Stored items from a collection =>
'''
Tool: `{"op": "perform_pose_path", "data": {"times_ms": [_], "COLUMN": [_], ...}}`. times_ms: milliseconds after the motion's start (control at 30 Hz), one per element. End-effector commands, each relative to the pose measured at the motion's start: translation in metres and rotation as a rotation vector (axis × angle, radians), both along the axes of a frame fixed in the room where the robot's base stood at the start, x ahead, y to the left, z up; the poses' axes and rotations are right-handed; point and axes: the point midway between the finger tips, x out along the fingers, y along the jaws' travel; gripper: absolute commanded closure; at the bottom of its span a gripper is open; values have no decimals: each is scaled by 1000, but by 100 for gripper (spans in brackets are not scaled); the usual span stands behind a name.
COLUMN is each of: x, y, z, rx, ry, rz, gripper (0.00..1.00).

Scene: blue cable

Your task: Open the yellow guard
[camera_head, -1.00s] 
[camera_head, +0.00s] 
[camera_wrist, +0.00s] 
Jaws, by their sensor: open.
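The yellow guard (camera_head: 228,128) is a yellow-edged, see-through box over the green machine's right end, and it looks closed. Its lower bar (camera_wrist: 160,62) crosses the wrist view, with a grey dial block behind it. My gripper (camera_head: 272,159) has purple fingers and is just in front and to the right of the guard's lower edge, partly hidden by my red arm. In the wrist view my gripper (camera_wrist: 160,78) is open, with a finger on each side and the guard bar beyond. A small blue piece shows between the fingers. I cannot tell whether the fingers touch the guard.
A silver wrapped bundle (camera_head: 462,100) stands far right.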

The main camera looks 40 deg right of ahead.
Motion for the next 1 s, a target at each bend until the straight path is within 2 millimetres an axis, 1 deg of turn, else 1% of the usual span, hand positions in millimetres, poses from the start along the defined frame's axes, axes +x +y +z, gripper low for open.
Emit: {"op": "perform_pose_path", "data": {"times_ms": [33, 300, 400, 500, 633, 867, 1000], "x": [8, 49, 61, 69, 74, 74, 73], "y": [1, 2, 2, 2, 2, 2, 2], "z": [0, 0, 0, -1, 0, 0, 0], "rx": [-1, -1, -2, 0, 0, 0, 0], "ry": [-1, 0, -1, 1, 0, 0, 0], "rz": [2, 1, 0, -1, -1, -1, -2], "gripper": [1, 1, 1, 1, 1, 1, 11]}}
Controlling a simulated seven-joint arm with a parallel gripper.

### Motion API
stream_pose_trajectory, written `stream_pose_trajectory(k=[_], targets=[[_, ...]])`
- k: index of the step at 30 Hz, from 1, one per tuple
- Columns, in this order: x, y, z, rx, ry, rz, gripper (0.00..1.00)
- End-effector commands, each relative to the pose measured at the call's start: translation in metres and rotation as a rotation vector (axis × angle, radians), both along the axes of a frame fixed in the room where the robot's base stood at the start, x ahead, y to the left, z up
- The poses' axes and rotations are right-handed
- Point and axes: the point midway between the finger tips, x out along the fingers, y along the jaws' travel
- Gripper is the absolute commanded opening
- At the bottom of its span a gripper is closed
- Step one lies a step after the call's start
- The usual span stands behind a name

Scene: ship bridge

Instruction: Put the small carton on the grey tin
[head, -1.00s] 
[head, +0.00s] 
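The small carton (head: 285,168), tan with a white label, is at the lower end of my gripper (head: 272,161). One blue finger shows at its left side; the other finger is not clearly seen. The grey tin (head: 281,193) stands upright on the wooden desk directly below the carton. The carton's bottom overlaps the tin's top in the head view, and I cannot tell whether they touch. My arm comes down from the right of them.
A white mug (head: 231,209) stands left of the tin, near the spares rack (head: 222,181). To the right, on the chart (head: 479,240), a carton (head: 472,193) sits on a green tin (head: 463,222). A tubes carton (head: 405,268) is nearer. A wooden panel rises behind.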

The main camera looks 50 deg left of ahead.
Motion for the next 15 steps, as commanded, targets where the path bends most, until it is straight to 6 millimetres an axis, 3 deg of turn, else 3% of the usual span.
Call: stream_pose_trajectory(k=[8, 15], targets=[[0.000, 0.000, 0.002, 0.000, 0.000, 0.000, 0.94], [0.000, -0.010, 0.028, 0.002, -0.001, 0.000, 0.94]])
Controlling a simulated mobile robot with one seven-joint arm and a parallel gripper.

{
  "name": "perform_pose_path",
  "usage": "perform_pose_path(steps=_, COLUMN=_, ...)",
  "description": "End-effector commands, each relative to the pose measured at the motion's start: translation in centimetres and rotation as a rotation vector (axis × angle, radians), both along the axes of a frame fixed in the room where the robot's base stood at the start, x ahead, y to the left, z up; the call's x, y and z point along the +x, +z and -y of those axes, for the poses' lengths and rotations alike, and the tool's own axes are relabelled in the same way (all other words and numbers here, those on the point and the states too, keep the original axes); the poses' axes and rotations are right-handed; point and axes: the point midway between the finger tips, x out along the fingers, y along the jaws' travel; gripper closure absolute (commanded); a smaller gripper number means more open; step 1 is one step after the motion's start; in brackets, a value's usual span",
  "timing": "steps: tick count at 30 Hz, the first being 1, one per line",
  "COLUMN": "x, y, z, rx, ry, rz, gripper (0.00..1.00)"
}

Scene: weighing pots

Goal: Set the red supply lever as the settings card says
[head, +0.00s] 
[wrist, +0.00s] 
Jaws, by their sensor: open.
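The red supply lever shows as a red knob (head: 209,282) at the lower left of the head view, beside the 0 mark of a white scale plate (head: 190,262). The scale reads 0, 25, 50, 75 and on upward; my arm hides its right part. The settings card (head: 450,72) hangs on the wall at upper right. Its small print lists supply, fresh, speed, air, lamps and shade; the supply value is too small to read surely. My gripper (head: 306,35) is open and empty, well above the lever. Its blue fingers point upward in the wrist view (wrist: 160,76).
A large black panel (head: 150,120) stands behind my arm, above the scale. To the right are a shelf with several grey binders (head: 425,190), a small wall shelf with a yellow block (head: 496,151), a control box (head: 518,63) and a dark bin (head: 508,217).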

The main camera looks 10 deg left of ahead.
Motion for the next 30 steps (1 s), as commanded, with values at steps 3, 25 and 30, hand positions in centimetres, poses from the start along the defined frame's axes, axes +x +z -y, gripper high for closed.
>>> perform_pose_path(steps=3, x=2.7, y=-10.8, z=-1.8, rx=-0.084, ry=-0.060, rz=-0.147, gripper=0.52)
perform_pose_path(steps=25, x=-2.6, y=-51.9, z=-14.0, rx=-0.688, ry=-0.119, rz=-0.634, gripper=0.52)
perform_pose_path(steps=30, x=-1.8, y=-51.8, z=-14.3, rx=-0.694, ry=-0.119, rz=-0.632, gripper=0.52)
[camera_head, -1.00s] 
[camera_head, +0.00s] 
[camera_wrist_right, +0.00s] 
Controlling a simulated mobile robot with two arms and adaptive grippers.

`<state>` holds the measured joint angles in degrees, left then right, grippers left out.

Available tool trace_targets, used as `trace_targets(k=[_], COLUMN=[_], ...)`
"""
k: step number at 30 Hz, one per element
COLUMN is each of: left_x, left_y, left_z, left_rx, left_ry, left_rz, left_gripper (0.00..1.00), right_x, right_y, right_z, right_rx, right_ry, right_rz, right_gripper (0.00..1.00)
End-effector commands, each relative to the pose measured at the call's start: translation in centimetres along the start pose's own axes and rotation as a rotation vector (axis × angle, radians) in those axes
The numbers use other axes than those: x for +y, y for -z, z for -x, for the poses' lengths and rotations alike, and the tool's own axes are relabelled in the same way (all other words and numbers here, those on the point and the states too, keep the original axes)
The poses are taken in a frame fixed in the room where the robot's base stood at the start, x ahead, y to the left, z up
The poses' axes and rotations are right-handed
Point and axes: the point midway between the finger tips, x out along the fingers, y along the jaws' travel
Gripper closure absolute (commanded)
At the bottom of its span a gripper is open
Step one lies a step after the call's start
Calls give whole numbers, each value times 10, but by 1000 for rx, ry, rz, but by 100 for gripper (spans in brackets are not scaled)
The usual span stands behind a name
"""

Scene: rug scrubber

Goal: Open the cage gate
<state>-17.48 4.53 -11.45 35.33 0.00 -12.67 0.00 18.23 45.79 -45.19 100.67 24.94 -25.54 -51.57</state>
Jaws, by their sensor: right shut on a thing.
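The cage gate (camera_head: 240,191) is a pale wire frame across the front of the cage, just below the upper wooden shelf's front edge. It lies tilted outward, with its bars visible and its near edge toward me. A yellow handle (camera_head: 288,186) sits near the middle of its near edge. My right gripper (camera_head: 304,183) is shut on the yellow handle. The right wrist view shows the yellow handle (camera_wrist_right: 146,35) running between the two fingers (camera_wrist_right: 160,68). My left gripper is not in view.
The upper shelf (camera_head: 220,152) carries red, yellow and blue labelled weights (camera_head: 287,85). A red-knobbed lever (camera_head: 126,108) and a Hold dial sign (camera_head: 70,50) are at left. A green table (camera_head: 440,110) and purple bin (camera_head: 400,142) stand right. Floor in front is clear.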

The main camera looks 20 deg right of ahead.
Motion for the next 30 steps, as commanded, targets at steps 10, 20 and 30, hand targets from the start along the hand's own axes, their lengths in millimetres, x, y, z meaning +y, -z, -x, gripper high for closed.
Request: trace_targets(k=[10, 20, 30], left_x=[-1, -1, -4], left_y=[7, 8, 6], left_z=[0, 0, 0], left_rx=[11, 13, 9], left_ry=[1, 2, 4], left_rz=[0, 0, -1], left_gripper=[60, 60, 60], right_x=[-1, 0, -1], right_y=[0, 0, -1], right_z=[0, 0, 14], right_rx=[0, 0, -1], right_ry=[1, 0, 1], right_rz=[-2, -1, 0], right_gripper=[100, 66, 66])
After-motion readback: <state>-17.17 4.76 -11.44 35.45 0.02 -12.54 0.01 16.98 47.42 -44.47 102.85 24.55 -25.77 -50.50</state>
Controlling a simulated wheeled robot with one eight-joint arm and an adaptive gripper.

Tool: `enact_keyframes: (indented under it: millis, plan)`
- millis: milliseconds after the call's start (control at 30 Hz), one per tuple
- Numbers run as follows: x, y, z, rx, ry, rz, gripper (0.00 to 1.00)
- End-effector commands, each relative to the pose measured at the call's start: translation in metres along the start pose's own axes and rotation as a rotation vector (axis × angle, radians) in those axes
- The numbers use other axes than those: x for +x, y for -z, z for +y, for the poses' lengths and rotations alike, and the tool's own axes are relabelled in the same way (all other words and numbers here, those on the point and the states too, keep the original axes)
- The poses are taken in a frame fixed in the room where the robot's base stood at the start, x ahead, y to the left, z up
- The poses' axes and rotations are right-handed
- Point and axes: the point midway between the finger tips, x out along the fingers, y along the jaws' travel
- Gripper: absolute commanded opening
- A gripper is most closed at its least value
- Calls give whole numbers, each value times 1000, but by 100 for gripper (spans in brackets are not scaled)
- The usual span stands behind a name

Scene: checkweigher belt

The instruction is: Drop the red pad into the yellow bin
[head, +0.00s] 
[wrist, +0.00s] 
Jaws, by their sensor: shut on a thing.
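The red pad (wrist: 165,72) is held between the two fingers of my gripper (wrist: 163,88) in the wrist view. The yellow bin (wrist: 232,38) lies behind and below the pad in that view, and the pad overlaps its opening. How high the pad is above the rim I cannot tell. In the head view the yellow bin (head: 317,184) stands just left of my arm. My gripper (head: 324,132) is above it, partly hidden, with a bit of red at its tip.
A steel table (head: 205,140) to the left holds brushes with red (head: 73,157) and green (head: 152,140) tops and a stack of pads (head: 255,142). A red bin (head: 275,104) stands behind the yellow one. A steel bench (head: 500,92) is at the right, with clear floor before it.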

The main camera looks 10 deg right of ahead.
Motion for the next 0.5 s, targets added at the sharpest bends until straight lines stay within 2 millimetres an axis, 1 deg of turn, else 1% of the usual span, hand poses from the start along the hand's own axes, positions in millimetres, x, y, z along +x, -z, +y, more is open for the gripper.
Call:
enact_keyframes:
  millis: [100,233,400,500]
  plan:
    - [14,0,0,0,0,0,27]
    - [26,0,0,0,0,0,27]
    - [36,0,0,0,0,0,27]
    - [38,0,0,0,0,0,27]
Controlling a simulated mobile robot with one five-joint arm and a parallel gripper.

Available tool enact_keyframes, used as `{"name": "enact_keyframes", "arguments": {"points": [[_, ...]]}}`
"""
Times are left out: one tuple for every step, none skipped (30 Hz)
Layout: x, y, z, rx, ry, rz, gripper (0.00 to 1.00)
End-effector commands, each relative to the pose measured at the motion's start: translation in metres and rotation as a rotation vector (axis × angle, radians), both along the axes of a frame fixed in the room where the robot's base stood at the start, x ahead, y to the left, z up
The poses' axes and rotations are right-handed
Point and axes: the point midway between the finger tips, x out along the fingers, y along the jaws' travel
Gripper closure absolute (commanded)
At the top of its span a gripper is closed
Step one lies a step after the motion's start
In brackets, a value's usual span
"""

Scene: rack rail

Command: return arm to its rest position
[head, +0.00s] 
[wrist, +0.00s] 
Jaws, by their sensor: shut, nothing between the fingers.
'''
Requirement => In this exercise, copy only the lines from the opening line of the material through the line where "[camera_wrist, +0.00s]" appears.

Exercise result =>
Tool: `{"op": "perform_pose_path", "data": {"times_ms": [_], "COLUMN": [_], ...}}`. times_ms: milliseconds after the motion's start (control at 30 Hz), one per element. End-effector commands, each relative to the pose measured at the motion's start: translation in metres and rotation as a rotation vector (axis × angle, radians), both along the axes of a frame fixed in the room where the robot's base stood at the start, x ahead, y to the left, z up; the poses' axes and rotations are right-handed; point and axes: the point midway between the finger tips, x out along the fingers, y along the jaws' travel; gripper: absolute commanded closure; at the bottom of its span a gripper is open; values have no decimals: each is scaled by 1000, but by 100 for gripper (spans in brackets are not scaled); the usual span stands behind a name.
COLUMN is each of: x, y, z, rx, ry, rz, gripper (0.00..1.00).

Scene: blue cable

Your task: Open the yellow guard
[camera_head, -1.00s] 
[camera_head, +0.00s] 
[camera_wrist, +0.00s] 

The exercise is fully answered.